Egypt's military industry is considered the largest and most significant among the Arab countries. Egypt used to receive $1.3 billion in military aid from the United States and about $200 million in economic assistance annually. Citing human rights violations, the United States decided in August to deny Egypt $95.7 million in aid and delay a further $195 million.
Tarek Nour El-Deen, an assistant to the former minister of education, said university students should not only gain knowledge from books, social media and TV. “They should see things to verify the information they receive,” he told Al-Monitor. Deen added that the initiative also builds communication and understanding between young people and the Egyptian military institutions.
“Such a bridge of communication is really significant because many young people have questions about the military and its national projects that are not usually answered,” he added.

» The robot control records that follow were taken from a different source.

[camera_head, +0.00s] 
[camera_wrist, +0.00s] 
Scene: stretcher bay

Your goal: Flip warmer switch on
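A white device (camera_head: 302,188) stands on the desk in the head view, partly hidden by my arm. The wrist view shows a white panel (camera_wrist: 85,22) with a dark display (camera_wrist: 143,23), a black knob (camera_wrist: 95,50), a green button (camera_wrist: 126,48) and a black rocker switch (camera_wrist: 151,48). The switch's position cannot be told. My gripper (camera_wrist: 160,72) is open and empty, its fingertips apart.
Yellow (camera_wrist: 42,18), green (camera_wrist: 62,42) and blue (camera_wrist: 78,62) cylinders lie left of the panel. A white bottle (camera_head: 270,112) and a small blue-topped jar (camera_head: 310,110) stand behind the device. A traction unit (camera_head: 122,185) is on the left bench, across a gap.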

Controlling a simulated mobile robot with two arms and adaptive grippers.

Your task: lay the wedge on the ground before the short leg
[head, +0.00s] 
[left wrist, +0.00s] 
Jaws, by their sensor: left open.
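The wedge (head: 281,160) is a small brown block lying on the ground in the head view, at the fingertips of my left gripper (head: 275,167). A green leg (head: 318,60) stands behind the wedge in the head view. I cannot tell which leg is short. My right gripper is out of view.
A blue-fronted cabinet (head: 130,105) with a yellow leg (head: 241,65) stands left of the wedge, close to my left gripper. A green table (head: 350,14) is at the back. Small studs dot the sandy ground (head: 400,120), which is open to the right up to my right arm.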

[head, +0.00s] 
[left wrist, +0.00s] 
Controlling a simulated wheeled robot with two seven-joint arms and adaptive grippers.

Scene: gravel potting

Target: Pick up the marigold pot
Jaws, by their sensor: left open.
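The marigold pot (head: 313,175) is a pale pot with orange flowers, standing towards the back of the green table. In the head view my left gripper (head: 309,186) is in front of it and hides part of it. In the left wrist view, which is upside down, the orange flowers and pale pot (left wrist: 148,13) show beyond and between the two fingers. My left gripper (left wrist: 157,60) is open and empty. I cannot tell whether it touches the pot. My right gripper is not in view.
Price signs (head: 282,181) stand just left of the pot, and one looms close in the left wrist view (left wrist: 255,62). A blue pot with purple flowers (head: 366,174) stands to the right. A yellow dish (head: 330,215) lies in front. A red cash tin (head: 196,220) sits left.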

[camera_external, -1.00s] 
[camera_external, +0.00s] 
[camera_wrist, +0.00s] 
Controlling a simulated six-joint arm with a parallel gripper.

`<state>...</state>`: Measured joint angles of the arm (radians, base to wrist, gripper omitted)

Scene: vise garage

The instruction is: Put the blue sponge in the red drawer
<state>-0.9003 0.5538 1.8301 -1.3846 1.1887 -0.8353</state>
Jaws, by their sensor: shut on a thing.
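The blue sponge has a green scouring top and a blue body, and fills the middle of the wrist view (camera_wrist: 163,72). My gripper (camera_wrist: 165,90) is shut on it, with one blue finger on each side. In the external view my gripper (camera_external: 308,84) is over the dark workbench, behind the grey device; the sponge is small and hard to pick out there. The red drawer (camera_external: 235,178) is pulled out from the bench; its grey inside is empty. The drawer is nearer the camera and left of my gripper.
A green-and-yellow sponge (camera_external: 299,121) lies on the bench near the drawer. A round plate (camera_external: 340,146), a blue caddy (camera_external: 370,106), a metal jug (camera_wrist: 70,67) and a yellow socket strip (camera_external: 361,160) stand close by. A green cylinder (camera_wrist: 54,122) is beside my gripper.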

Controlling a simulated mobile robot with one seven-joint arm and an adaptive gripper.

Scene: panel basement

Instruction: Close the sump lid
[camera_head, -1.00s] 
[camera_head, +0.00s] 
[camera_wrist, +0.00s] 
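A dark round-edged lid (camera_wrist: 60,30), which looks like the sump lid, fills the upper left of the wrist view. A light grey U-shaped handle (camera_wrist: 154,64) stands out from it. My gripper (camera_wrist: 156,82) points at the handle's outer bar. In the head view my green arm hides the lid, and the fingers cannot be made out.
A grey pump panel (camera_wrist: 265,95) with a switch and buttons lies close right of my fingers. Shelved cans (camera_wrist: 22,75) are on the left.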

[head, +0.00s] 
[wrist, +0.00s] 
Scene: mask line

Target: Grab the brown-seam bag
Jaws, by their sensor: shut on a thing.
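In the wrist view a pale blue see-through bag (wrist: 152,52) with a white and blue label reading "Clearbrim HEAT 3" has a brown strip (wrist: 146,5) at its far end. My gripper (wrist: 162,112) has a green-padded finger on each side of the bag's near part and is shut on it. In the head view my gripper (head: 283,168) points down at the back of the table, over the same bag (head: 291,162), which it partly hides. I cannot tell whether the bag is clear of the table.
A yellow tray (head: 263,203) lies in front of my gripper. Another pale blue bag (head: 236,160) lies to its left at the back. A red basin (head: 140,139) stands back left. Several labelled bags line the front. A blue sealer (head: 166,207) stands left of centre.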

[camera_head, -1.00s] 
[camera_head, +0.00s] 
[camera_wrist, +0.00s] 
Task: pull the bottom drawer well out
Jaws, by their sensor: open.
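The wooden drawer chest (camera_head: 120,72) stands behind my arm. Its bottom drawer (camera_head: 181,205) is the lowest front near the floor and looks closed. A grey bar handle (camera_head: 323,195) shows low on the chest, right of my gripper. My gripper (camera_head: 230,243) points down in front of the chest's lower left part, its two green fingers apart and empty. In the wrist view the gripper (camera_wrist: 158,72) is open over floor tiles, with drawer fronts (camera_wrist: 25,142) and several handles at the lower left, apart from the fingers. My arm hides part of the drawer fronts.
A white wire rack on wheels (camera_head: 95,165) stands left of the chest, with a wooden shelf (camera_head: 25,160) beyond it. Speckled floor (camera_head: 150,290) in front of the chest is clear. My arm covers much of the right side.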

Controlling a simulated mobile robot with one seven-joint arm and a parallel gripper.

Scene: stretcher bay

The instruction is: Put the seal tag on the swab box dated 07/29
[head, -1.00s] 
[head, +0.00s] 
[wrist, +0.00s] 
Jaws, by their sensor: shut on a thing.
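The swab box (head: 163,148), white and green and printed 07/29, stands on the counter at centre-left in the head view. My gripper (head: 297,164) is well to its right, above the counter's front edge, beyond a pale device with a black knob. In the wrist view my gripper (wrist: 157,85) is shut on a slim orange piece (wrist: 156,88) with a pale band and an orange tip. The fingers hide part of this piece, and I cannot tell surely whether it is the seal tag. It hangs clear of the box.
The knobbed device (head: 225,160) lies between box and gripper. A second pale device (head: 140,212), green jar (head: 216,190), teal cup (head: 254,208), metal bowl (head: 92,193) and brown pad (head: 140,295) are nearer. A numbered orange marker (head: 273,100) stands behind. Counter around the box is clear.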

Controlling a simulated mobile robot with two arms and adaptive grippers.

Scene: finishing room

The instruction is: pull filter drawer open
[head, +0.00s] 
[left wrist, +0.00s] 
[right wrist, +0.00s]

Kamal Mogheith, a researcher at the government-run National Council for Education Research and Development, also praised the initiative, saying it gives practical experience to university students — a key part of the educational process. While the education minister believes the initiative could help counter anti-military sentiments that students are exposed to, Mogheith cautioned that could have the opposite effect. It may have been a better idea for the students to tour the several national projects in which Egypt's armed forces are participating, including the Suez Canal Development Project, road and bridge networks, the Golden Triangle economic zone and the new administrative capital, among others.
“Some people may [think] the military is trying to militarize the minds of young people and gain their support. That is why it would have been better if the initiative included visits to projects carried out by the Ministry of Agriculture, the Ministry of Tourism, the Ministry of Trade and Industry, and so on,” he told Al-Monitor.